Inhaltlich geht es um Emma, die sich 1987 als Studentin mit einer Schulklasse auf Bergwanderung befindet. Sie findet abseits des Weges einen geheimnisvollen Ring, der ihr jedoch von zwei Schülern gewaltsam entrissen wird. Sie lassen Emma zurück, die kurz darauf in die Fänge der Zwerge gerät, die unter dem Berg in einer geheimen Parallelwelt leben und dort von ihrem König Laurin regiert werden, dem Besitzer des magischen Rings.

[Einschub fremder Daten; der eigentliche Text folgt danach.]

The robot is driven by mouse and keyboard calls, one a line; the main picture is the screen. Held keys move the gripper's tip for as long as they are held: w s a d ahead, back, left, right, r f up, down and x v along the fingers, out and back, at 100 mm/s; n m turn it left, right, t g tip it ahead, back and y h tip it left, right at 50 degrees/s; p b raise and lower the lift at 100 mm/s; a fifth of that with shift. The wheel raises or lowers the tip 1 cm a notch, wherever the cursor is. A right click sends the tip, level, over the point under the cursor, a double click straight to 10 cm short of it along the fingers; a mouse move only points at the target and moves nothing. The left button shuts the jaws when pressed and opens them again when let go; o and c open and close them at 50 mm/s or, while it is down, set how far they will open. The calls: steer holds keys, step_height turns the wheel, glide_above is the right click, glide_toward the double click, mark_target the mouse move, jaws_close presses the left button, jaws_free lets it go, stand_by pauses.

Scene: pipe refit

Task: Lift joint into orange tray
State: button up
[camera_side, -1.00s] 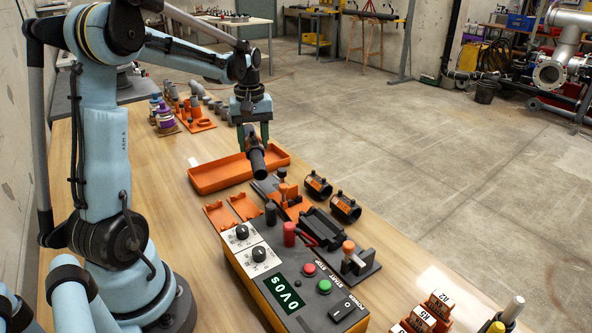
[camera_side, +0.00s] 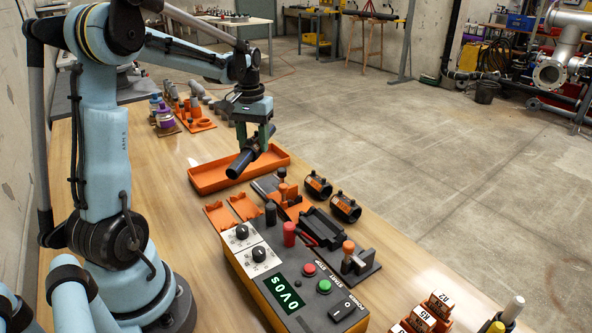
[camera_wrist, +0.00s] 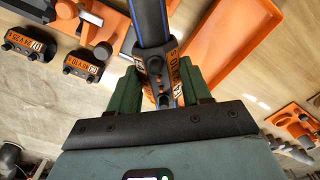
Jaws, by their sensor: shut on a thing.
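My gripper (camera_side: 256,142) is shut on the joint (camera_side: 242,164), a dark pipe piece held above the near side of the tray. In the wrist view the joint (camera_wrist: 150,30) is a black pipe with a blue stripe and an orange-labelled collar, gripped between the green fingers (camera_wrist: 163,85). The joint is tilted, its lower end toward the front left. The orange tray (camera_side: 212,181) lies on the table under and beside it; it also shows in the wrist view (camera_wrist: 262,70). The visible part of the tray is empty.
Two black couplers (camera_side: 318,186) with orange labels stand right of the tray. Orange clamp blocks (camera_side: 290,203) and orange holders (camera_side: 243,206) lie in front of it. Pipe fittings (camera_side: 195,112) stand behind.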

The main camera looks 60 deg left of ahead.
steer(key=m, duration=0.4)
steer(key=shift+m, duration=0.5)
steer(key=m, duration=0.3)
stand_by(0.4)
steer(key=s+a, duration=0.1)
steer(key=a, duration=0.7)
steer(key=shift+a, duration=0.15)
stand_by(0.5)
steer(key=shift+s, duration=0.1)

Zusammen mit dem einzigen anderen Menschen in der Zwergenwelt, einem jungen Mann namens Jonathan, gelingt Emma die Flucht. Zurück in der Zivilisation muss Emma aber feststellen, dass während ihres kurzen Aufenthalts in Laurins Reich in der Menschenwelt Jahrzehnte vergangen sind – für Jonathan sogar noch deutlich mehr. Zudem hat der König der Zwerge die Fliehenden mit einem Fluch belegt, den sie nur brechen können, wenn sie ihm den Ring zurückbringen…

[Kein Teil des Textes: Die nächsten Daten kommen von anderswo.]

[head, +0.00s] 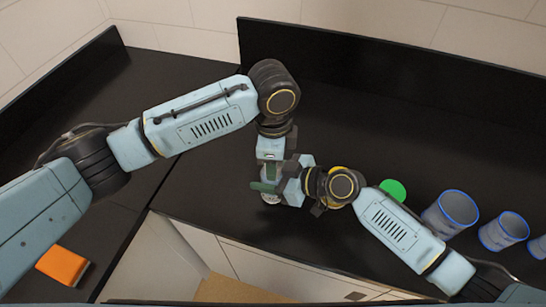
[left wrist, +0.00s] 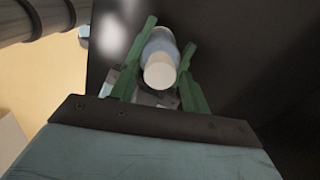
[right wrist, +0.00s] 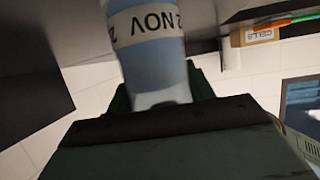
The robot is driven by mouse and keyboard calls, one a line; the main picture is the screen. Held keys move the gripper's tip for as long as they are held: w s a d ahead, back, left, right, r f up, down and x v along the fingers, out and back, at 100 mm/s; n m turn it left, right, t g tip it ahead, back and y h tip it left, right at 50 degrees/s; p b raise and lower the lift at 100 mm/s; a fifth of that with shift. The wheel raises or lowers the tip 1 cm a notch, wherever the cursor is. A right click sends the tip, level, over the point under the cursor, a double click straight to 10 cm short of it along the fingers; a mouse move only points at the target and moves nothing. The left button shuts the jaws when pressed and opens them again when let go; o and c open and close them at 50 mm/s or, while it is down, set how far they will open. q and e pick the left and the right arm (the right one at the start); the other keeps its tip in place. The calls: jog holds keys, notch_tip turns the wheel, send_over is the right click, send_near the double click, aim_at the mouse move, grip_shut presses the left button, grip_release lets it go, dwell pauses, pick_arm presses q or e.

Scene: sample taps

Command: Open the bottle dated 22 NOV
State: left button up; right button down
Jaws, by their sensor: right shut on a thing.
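A pale blue bottle (right wrist: 150,50) with a white label band fills the top middle of the right wrist view. The label reads "2 NOV" upside down, with the rest of the date cut off or turned away. My right gripper (head: 277,188) is shut on this bottle from the side, over the counter. My left gripper (head: 268,182) points down from above. In the left wrist view its green fingers (left wrist: 168,60) stand either side of the bottle's white cap (left wrist: 160,71), seemingly apart from it. In the head view the grippers mostly hide the bottle.
Several blue-rimmed containers (head: 450,212) stand on the black counter (head: 400,130) at the right. A green disc (head: 393,190) lies just behind my right forearm. An orange block (head: 62,265) is at the lower left. The counter behind the grippers is clear up to the backsplash.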

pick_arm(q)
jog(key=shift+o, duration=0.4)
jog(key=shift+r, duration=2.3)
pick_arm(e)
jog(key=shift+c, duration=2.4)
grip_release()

Neben der bezaubernden Gestaltung der Klappenbroschur, überzeugte mich der angekündigte Inhalt zunächst sehr. Im Gegensatz zu den meisten anderen Zeitreiseromanen ist hier unsere Gegenwart das Ziel der Reise und Emma entdeckt die Unterschiede zu den späten 80er-Jahren, wie sie die Welt vor ihrem Verschwinden in das Zwergenreich noch kannte. In der Umsetzung waren die irritierenden Berührungspunkte für Emma dann aber recht vorhersehbar. Das Internet, Handys, die Technik im Allgemeinen. Nichts davon entwickelte sich wirklich spannend. Obwohl noch deutlich weiter von der heutigen Zeit entfernt aufgewachsen verhält es sich bei Emmas Begleiter Jonathan nicht wirklich anders.

Teilweise strapazierten die beiden Figuren sogar erheblich meine Nerven, denn ich vermisste die Lernfähigkeit. Einmal unangenehm durch eine überraschte Reaktion auf für andere Menschen Alltägliches aufgefallen, sollte man meinen, dass sie verstanden hätten, dass sich in der Welt während ihrer Abwesenheit einige Veränderungen vollzogen haben, und sie somit beim nächsten Mal dezenter reagieren würden – aber es blieb eher ein leicht klischeehaftes Übertreiben. Der Humor hinter dieser Begegnung mit dem Unbekannten, eine durchaus vorhandene Situationskomik, konnte dadurch oft nicht zünden.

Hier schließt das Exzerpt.